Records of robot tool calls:

════════════════════

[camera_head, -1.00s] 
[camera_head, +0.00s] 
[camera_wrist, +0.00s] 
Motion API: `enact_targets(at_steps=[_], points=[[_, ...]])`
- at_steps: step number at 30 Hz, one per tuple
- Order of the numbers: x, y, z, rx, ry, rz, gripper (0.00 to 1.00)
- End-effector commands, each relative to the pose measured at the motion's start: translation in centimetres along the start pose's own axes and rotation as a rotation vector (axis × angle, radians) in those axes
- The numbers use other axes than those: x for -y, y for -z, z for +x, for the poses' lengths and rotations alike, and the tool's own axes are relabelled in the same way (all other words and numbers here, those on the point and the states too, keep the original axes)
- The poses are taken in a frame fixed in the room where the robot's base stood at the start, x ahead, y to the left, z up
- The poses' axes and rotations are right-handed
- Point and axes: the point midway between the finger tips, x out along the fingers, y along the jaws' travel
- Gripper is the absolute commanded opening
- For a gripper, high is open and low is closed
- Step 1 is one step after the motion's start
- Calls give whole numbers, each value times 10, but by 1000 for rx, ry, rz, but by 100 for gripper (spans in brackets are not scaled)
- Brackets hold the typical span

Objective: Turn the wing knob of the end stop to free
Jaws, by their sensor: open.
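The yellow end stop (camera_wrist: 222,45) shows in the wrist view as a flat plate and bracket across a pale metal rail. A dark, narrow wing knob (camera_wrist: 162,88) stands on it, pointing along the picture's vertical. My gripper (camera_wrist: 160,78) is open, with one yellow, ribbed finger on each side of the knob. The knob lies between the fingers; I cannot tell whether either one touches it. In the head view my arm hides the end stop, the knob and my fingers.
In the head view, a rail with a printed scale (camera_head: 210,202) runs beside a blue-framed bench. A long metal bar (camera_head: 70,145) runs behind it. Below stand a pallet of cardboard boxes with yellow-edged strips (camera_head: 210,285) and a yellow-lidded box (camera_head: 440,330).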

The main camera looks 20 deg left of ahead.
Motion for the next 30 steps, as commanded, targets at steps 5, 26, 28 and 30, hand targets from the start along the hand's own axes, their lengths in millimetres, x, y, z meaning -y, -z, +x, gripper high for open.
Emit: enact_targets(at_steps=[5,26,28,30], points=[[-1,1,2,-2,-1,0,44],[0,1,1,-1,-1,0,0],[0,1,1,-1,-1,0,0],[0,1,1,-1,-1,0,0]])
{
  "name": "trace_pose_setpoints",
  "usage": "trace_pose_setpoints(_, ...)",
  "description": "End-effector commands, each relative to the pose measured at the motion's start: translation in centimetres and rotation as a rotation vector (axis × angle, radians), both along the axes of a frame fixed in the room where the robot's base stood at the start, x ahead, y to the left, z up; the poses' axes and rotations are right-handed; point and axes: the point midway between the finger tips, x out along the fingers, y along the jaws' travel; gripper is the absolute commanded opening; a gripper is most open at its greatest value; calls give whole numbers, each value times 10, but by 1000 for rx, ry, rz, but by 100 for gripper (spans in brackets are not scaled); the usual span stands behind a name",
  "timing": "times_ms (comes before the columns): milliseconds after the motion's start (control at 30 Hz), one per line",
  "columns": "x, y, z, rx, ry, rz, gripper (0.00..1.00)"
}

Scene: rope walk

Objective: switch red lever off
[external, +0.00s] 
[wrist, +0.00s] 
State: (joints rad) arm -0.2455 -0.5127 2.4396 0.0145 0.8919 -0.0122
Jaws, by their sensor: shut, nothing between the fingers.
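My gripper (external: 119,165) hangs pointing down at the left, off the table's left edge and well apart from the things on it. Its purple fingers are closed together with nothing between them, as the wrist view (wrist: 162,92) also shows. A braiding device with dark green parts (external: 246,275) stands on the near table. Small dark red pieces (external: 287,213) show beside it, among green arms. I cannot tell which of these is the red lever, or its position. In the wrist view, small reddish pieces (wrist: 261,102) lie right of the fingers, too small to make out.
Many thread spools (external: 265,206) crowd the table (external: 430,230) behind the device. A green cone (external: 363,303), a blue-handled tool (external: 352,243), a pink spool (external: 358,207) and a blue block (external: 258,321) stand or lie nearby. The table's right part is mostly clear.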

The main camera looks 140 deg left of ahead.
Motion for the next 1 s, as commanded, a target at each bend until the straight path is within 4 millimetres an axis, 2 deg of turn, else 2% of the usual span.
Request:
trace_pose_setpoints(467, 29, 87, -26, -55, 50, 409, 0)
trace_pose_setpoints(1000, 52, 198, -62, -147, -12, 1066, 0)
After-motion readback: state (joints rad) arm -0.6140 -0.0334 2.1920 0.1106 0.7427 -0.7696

════════════════════

* _SET TASK_
From the records above, copy out the line with "The main camera looks 20 deg left of ahead.", the line with "State: (joints rad)", and every line between them, word for word.

* _RESPONSE_
The main camera looks 20 deg left of ahead.
Motion for the next 30 steps, as commanded, targets at steps 5, 26, 28 and 30, hand targets from the start along the hand's own axes, their lengths in millimetres, x, y, z meaning -y, -z, +x, gripper high for open.
Emit: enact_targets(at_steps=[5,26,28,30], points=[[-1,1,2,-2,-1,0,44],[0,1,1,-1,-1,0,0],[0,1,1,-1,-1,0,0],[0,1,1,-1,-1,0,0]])
{
  "name": "trace_pose_setpoints",
  "usage": "trace_pose_setpoints(_, ...)",
  "description": "End-effector commands, each relative to the pose measured at the motion's start: translation in centimetres and rotation as a rotation vector (axis × angle, radians), both along the axes of a frame fixed in the room where the robot's base stood at the start, x ahead, y to the left, z up; the poses' axes and rotations are right-handed; point and axes: the point midway between the finger tips, x out along the fingers, y along the jaws' travel; gripper is the absolute commanded opening; a gripper is most open at its greatest value; calls give whole numbers, each value times 10, but by 1000 for rx, ry, rz, but by 100 for gripper (spans in brackets are not scaled); the usual span stands behind a name",
  "timing": "times_ms (comes before the columns): milliseconds after the motion's start (control at 30 Hz), one per line",
  "columns": "x, y, z, rx, ry, rz, gripper (0.00..1.00)"
}

Scene: rope walk

Objective: switch red lever off
[external, +0.00s] 
[wrist, +0.00s] 
State: (joints rad) arm -0.2455 -0.5127 2.4396 0.0145 0.8919 -0.0122

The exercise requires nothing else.